Несколько стариков и старух упали недалеко от школы. Румын, замыкавший толпу, помог им переместиться под ближайшие деревья, и уложил в сугроб. Больше старики не шевелились, и через короткое время их занесло снегом. Один из стариков поднял руку, как будто с кем-то прощался. Потом рука упала и утонула в снегу…
Их никто не тревожил до весны…
Я разговаривал позже со своими одноклассниками. Примерно то же они наблюдали тогда на всех центральных улицах города, вплоть до Ольгиевского спуска.
Мама и в такой холод ездила на товарняках по селам. Выменивала «городскую» одежду на кукурузную, а иногда пшеничную муку. Изредка привозила кусок свиного сала, тогда она светилась от радости. Мы с Ленькой получали по кусочку просоленной свиной шкуры и жевали до тех пор, пока от нее ничего не оставалось, растягивали удовольствие. В такие дни мы с сестрой ожидали, когда она сварит мамалыгу с жареными шкварками. Мы считали, что ничего вкуснее не бывает.
Мама научилась хорошо готовить мамалыгу. Возможно, Ольга Каземировна подсказала ей, как нужно обрабатывать крупу. Вначале мама прожаривала ее на большой сковородке до тех пор, пока она слегка не темнела. Запах распространялся по всему «калидору». Потом мамалыга варилась в большом казане на примусе и долго там пыхтела, а я ждал, пока она напыхтиться — это было мучительно долго. Когда на маленькой сковородке поджаривались шкварки, я от нетерпения бегал и заглядывал, ожидая, когда они станут светло-коричневыми. Бегал молча, а в животе урчало до боли… Содержимое казана и всю имеющуюся еду мама распределяла на много дней. Когда я или сестра просили добавки, она отвечала: «есть — так жопе честь, а что будем завтра есть?»
О довоенной еде все забыли очень скоро. Иногда кто-нибудь вспоминал как добрую сказку о том, как хорошо жилось до войны: можно было покупать в магазине недорогой хлеб, батоны, пирожные… Я не понимал, почему они не накупили еды впрок?
На голодный желудок женщины вспоминали детские песни: «ой, хорошо в Стране Советской жить…», и тому подобные. Иногда радовались, что никого ночью не арестовывают. Румыны просто вешают и стреляют прямо на улицах, а еще от них можно недорого откупиться, если есть чем. Во все времена, всем и всегда казалось, что у одесситов «денег куры не клюют». Кроме того, им всегда весело. Скучать и вправду не давали, обыскивая комнаты, ощупывая постели… Ничем не отличались от других и румынские власти.

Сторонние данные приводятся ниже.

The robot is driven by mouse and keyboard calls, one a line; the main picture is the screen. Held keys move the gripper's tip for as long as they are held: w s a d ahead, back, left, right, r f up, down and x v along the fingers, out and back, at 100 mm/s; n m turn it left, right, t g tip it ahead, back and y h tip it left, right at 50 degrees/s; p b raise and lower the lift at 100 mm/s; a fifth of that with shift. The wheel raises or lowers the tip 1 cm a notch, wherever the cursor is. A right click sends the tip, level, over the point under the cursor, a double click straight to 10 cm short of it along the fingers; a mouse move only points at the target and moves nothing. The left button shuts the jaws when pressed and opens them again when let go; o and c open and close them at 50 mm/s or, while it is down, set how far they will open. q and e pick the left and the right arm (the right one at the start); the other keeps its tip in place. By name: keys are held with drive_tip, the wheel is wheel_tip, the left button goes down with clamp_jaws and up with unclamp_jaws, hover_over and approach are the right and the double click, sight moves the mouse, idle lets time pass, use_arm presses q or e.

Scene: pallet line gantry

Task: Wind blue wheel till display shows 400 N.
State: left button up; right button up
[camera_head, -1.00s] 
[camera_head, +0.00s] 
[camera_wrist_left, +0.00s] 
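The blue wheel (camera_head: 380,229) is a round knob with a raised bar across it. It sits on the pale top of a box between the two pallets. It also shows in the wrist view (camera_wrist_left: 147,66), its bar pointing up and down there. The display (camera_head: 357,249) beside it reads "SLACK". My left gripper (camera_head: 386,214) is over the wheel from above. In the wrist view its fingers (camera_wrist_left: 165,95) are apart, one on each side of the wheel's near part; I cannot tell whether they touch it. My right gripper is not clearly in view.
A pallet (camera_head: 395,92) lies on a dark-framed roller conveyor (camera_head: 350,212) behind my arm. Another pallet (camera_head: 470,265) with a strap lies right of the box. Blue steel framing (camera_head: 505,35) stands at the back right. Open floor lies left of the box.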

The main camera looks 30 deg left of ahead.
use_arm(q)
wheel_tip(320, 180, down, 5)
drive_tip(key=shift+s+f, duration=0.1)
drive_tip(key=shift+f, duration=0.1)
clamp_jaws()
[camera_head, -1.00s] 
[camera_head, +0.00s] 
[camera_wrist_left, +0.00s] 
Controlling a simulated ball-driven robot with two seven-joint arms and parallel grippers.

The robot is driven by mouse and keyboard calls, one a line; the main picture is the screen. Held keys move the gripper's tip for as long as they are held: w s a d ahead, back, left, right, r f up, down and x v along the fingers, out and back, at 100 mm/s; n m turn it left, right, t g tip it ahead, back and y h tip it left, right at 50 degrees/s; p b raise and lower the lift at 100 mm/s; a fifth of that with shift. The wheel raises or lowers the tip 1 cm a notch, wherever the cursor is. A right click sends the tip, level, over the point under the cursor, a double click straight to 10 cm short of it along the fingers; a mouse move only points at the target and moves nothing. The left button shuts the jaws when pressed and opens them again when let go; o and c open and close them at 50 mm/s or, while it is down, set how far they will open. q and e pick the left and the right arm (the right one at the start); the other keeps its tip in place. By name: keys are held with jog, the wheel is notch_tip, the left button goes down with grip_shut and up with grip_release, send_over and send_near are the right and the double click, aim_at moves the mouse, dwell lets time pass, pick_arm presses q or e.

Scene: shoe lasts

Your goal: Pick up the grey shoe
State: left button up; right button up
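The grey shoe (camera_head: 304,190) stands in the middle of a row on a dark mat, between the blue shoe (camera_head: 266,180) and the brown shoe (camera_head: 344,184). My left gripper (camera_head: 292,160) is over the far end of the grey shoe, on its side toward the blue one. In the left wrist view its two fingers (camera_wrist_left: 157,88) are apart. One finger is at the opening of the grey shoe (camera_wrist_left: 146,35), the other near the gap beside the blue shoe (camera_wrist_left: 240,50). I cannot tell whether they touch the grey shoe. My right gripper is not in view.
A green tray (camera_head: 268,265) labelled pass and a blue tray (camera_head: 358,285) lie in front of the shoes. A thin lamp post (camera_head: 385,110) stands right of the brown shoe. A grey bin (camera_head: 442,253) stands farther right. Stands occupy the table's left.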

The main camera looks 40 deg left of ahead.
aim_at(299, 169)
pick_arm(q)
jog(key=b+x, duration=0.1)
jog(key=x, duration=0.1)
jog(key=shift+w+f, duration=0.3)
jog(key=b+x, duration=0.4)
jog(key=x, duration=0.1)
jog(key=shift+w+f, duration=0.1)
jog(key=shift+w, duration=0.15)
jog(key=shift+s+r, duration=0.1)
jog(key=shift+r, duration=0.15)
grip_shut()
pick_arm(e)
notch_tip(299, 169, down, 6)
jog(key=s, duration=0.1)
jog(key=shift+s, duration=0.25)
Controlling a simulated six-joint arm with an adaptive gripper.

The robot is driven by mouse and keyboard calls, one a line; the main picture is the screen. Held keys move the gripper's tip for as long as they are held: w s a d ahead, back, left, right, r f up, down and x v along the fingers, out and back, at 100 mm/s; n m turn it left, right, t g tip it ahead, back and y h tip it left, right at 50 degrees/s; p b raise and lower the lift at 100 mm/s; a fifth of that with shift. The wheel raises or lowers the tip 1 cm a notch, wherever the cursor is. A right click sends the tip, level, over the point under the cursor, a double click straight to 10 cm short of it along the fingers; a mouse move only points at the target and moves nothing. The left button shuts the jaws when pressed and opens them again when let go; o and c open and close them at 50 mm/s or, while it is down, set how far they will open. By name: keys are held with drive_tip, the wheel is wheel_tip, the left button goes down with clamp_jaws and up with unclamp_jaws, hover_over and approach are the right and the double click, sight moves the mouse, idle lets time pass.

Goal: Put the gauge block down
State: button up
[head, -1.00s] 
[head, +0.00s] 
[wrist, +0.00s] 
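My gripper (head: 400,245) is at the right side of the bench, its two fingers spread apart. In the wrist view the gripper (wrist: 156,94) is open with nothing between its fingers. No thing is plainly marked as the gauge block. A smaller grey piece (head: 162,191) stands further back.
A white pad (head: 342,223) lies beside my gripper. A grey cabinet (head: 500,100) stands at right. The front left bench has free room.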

Во время оккупации коммунальные квартиры нашего дома были полупустыми, некоторые вовсе пустовали. В них поселились румынские солдаты, позже — немецкие. Жильцы ходили тихо, общались между собой осторожно.
Оживились соседи 7 ноября 1943 года, когда кто-то из них принес радостную новость — на колокольне Успенского Собора развевается красный флаг! Эта весть проникла во все квартиры так же быстро, как если бы об этом сообщили по радиоточкам.
Люди оживились, заулыбались, эта новость была одной из немногих хороших, по каким соседи соскучились. Говорили, что флаг заминирован. Румынские солдаты действительно боялись его снимать до вечера. Развеселились, под общее настроение, и мы с Ленькой, хотя и не понимали, почему.
Почему так весело стало жильцам нашего дома? Почему румыны забегали? Где находится Успенский Собор с флагом? Бабушка водила меня в церковь, но я не знал, что это и есть Успенский Собор.
После освобождения Одессы справа от центрального входа Успенского Собора была установлена памятная доска, посвященная этому событию. Одесситы думали, что они увековечили память молодых героев-подпольщиков, рисковавших своей жизнью для того, чтобы дать глоток воздуха тем, кто «был на территории, занятой врагом». Кому-то захотелось, чтобы теперь одесситы забыли о том настроении своих отцов и дедов — памятную табличку сняли… Этот флаг установил в ночь с 6 на 7 ноября комсомолец Георгий Дюбакин.